Unjust. Just. Unjustified. Justified. Violence.

The Iranian despots clearly think themselves justified. Theirs is an act, they think, of self-preservation. The Chinese thought themselves justified in their attacks on Tibetans before, during and after the Olympics.

Most notably in recent history, Israel thought itself 'justified' in a murderous campaign against all 1.5 million Palestinians of the Gaza Strip. In that case, many American politicians, pundits and 'journalists' applauded Israeli 'justice'.


The Principle of the Excluded Left

There is actually a principle at work here, one described at length and repeatedly by Noam Chomsky, Howard Zinn, and many many others (all from the excluded left).
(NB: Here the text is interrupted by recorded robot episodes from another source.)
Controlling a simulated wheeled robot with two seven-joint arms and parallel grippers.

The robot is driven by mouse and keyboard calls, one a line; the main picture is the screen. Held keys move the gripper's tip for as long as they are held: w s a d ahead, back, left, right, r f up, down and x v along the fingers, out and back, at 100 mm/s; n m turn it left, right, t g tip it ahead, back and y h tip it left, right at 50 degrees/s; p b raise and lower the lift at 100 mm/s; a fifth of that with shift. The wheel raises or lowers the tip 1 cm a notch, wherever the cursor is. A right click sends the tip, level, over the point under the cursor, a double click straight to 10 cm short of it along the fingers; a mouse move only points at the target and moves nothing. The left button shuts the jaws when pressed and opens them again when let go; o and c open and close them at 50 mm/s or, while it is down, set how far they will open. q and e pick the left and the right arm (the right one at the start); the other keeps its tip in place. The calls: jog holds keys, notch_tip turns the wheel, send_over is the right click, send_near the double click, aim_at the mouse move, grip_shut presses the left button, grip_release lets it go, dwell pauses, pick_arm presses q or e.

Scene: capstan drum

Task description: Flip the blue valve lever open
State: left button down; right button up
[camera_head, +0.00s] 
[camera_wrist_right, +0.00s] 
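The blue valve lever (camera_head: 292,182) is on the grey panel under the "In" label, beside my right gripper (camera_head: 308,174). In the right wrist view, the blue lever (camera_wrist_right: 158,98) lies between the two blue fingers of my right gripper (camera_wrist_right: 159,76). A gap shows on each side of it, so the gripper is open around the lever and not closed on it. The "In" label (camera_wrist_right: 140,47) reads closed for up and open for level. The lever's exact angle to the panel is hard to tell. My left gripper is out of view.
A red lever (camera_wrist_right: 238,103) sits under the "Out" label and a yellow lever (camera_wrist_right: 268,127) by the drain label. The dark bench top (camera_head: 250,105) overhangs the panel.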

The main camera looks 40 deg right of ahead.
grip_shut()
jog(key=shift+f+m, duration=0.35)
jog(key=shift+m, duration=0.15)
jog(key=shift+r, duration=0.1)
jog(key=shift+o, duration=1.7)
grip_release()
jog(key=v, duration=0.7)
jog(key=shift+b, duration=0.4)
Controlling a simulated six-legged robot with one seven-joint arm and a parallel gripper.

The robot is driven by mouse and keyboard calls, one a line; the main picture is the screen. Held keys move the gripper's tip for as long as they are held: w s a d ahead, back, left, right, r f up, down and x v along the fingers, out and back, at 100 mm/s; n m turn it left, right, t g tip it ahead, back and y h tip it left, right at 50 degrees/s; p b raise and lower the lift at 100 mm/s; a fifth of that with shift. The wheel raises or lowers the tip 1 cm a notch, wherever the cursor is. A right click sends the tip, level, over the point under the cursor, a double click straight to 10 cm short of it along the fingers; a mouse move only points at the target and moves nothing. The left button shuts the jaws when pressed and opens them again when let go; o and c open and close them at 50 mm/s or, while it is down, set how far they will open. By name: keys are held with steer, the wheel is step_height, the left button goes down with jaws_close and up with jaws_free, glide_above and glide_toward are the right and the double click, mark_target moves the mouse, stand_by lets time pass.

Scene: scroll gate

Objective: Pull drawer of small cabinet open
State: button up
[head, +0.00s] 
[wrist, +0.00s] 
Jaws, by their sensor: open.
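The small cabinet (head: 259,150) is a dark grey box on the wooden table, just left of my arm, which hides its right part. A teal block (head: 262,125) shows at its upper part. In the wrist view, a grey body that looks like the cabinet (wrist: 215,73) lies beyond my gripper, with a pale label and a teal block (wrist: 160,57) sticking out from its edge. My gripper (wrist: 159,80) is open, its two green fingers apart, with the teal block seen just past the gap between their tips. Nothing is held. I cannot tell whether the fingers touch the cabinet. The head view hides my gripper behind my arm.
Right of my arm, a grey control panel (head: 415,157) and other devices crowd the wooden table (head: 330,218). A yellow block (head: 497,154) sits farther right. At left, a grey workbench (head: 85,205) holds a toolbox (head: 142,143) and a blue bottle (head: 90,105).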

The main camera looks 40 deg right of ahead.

An act is justified and just by definition, if it is carried out by the United States. This is a broad statement of the principle stated explicitly by Nixon: "If the president does it, that means it is not illegal."

This principle is widely used in the United States. It is the principle in use when The New York Times or NPR or CNN fail to call torture by Americans torture. It the principle at work when Americans react with genuine indignation on the suggestion that the United States has committed crimes against humanity.

It is more than just a dictionary-style definition. It is a defining element of the way most Americans think. It is certainly not isolated to the US. The Chinese clearly just cannot imagine why anyone would oppose their actions in Tibet. The Israelis, in large majority, cannot grasp that people might think that Israel is committing war crimes in Gaza, the West Bank, Lebanon. The British, the French, take your pick. Very nearly every aggressive power simply does not see itself as an aggressor.